Aim of the exercise: Start at the first line of the material below and retype each line through the one containing "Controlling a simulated", exactly.

-- -- --

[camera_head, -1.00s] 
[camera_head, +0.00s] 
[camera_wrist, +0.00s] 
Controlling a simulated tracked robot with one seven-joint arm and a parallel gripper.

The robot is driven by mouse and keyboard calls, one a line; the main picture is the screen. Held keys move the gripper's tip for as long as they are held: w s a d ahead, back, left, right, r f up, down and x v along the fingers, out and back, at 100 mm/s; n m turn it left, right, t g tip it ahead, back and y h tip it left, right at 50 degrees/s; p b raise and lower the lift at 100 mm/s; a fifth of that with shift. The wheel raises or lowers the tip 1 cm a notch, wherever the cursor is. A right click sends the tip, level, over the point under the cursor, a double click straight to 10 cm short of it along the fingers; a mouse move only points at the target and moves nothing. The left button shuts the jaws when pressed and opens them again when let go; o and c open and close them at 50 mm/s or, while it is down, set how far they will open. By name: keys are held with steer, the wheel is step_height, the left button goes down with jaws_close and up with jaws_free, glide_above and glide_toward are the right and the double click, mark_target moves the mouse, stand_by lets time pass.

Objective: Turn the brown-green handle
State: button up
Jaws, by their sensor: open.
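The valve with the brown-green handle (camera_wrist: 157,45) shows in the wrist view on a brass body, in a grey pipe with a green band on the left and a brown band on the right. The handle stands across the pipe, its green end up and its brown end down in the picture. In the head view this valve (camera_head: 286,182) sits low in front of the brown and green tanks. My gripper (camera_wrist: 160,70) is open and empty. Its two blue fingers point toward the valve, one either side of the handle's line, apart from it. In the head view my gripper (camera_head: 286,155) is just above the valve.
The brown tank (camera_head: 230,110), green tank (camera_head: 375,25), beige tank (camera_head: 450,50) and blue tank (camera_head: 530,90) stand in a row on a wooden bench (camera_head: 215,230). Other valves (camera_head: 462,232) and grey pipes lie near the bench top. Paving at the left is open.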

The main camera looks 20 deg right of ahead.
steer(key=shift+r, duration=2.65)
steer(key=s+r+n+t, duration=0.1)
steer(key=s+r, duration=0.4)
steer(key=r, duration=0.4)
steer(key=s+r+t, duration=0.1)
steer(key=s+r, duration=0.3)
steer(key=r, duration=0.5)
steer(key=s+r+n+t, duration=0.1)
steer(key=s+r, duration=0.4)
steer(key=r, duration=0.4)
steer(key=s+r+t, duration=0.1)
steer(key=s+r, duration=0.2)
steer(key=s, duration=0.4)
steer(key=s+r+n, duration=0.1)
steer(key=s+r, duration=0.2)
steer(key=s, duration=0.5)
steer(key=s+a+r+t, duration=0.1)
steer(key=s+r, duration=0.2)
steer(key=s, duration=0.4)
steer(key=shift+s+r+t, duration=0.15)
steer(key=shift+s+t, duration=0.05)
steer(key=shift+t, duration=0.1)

-- -- --

Result:
[camera_head, -1.00s] 
[camera_head, +0.00s] 
[camera_wrist, +0.00s] 
Controlling a simulated tracked robot with one seven-joint arm and a parallel gripper.

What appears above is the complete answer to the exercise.